Trap 3: R² Says Nothing About Causation or Prediction Outside the Range

Two final misreadings to retire.

R² is not causation. A regression fit to observational data describes a pattern in that sample; it does not show that changing X would change Y. For more on the conceptual divide, correlation vs. causation covers the specific traps. The same caveat applies to multiple regression: even after controlling for the other predictors in the model, you cannot rule out an omitted confounder driving the relationship.

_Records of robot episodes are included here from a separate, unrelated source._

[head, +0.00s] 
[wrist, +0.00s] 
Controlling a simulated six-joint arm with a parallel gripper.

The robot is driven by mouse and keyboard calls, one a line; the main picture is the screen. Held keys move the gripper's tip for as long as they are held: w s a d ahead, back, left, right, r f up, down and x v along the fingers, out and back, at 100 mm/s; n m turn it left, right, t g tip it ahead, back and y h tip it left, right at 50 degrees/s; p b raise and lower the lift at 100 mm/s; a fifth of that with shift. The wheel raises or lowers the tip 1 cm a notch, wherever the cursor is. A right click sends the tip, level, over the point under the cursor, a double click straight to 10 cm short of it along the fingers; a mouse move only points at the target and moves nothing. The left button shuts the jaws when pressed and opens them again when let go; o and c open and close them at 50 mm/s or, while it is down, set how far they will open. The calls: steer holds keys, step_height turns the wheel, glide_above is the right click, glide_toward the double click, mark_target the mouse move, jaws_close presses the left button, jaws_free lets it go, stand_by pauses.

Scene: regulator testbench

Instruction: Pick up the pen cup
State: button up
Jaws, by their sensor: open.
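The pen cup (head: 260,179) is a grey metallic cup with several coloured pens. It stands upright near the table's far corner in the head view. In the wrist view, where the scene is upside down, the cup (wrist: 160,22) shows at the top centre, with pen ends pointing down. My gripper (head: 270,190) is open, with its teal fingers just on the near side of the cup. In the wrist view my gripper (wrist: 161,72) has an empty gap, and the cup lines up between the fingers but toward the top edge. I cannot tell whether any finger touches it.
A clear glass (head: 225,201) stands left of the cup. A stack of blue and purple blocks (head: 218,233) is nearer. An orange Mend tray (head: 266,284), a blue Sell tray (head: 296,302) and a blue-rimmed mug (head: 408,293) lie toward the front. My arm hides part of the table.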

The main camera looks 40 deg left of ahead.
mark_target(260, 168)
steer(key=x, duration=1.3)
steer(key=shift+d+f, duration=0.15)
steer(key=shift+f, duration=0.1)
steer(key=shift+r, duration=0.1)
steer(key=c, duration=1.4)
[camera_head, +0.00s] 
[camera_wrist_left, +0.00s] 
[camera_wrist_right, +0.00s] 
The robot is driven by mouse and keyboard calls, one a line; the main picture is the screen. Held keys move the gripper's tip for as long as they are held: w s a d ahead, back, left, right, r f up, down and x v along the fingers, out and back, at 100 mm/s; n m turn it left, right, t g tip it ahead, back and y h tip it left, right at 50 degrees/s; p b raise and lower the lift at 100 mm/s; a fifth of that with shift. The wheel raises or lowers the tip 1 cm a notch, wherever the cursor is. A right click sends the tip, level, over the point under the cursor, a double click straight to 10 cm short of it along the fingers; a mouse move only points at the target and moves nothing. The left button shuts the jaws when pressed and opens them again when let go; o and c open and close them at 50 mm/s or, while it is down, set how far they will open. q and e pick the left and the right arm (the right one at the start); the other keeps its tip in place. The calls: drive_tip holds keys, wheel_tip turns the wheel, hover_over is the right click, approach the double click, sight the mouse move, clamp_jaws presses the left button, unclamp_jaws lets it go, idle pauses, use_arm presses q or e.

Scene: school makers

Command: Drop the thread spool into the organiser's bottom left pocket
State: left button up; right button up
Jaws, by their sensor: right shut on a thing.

R² is in-sample by default. It tells you how well the model fits the data it was trained on, not how well it will predict new data. A model with R² = 0.99 on the training set may have R² near zero on a holdout — that gap is called overfitting. For prediction quality, hold back a test set or use cross-validation, and report out-of-sample R² or root mean squared error.

A Useful Mental Model

A clean way to think about R²: the model has a budget of variance to explain — namely, the variance of Y in the data set. R² is the fraction of that budget the model spends successfully. It does not tell you how big the budget was, whether the spending was on the right things, or how much money is left for predicting tomorrow's Y. Always pair R² with the residual standard error, residual plots, and (if prediction matters) a holdout evaluation.

Getting Help

Before you can interpret R² in context you have to be reading the rest of the regression output cleanly. Reading regression output covers coefficients, t-statistics, p-values, and the F-statistic side by side. For the broader question of when a relationship in data implies a cause, correlation vs. causation is the right companion piece.

Conclusion

R-squared is the proportion of variance in Y the model explains — a number between 0 and 1, often quoted as a percentage. It is useful, but easy to over-interpret. A high R² does not prove the model is correctly specified, R² rises mechanically as you add predictors in multiple regression (use adjusted R² for cross-model comparisons), and R² is silent on causation and out-of-sample prediction. Quote it; pair it with residual plots and a residual standard error; do not let it be the only number you report.